Canadians are looking for ways to get better returns on their savings without taking on too much risk. Investors seeking higher passive income also want to avoid getting pushed into a higher marginal tax bracket, while seniors who receive Old Age Security (OAS) need to watch out for the OAS clawback.
Fortunately, the Tax-Free Savings Account (TFSA) is a tool that can be used to achieve these goals.
TFSA facts
The TFSA came into existence in 2009 as a new vehicle to help Canadians meet their financial goals. Each year, a TFSA contribution limit is set, enabling people to make investments inside the TFSA to earn tax-free interest, dividends, or capital gains.
The TFSA limit in 2023 is $6,500. This brings the cumulative maximum contribution room to $88,000 for anyone who has qualified since inception. Unused contribution room can be carried forward to future years. The government indexes the size of the TFSA limit to inflation with increases set at $500 increments. In 2024, the TFSA limit will be at least $6,500.
All earnings on investments held inside the TFSA are tax-free and can go right into your pocket. Any money removed from the TFSA during the year opens up equivalent new contribution space in the following calendar year. This is in addition to the regular annual TFSA limit.
Investors have to make sure they don’t take money out and then put it back into the TFSA in the same calendar year if they have already reached their maximum contribution level. Going over the TFSA limit triggers a 1% per month tax penalty on the amount that is above the limit.
OAS clawback
TFSA earnings won’t count towards the CRA’s net world income calculation used to determine the OAS pension recovery tax, also known as the OAS clawback. This is why retirees should consider using their full TFSA contribution space to hold income-generating investments before putting money into taxable accounts.

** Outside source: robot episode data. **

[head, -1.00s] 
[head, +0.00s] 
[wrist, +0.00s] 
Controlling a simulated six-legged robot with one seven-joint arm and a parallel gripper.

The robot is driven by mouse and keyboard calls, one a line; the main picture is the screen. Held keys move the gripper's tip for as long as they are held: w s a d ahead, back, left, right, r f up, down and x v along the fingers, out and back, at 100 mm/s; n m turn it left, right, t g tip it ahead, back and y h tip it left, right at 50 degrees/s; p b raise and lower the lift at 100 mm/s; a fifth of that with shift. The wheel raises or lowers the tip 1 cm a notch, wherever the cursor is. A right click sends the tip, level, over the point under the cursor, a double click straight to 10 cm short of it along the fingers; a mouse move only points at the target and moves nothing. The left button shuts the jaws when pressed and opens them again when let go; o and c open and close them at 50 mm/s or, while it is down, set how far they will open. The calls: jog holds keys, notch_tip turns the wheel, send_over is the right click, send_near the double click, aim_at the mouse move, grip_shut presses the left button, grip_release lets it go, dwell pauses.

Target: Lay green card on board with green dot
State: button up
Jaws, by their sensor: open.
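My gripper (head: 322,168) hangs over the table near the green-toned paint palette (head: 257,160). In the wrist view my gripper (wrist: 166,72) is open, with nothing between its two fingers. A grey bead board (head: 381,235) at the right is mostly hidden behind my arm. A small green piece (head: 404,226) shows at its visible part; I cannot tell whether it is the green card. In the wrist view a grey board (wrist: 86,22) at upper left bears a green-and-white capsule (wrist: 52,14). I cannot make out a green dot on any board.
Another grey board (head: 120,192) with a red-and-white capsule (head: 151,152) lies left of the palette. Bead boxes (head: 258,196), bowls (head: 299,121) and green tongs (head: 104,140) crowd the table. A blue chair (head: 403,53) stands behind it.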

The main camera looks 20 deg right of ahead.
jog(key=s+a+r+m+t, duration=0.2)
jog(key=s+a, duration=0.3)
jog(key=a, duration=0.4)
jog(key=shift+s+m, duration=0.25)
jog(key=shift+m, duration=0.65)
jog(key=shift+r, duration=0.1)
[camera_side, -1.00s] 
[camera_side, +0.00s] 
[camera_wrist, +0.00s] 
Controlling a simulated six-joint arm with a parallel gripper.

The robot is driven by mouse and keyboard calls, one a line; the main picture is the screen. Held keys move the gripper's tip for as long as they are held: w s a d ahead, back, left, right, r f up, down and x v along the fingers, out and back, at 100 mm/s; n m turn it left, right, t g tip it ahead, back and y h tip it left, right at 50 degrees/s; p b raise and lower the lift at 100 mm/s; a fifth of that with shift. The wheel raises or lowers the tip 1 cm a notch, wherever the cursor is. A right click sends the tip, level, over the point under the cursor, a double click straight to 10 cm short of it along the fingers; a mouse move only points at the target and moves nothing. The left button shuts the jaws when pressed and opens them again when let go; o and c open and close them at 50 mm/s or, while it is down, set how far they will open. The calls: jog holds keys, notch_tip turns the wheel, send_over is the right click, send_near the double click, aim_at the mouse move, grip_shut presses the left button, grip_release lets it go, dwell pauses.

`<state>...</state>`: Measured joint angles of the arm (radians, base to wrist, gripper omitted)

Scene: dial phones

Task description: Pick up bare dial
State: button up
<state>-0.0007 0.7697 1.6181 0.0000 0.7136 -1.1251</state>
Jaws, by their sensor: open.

Most sources of retirement income are taxable. They can add up quickly if a person receives a decent company pension along with government pensions and other income from savings and investments. As soon as net world income tops a minimum threshold, the CRA implements a 15% OAS recovery tax on the income above that level. The threshold in the 2023 income year is $86,912.
Investments for TFSA passive income
Current market conditions are favourable for savers. Soaring interest rates have driven up the rates that financial institutions will offer on guaranteed investment certificates (GICs). Rates above 5% are common for terms of four or five years, while one-year and two-year GICs from several issuers are above 5.5%.
Dividend stocks have taken a beating over the past year due to the rise in interest rates. This highlights the risks associated with owning stocks, but the pullback in many high-quality dividend payers has now pushed up yields to very attractive levels and there is an opportunity to generate good capital gains if the stocks rebound, which is likely to occur as soon as interest rates start to fall.
TC Energy (TSX:TRP) and Telus (TSX:T), for example, have increased their dividends annually for more than two decades and now offer yields of 8% and 6.6%, respectively, at the time of writing.
The bottom line on TFSA passive income
Investors can easily put together a diversified portfolio of GICs and high-yield dividend stocks that would provide an average yield of at least 6% today. On a TFSA of $60,000, this would generate $3,600 per year in tax-free passive income. That’s an average of $300 per month!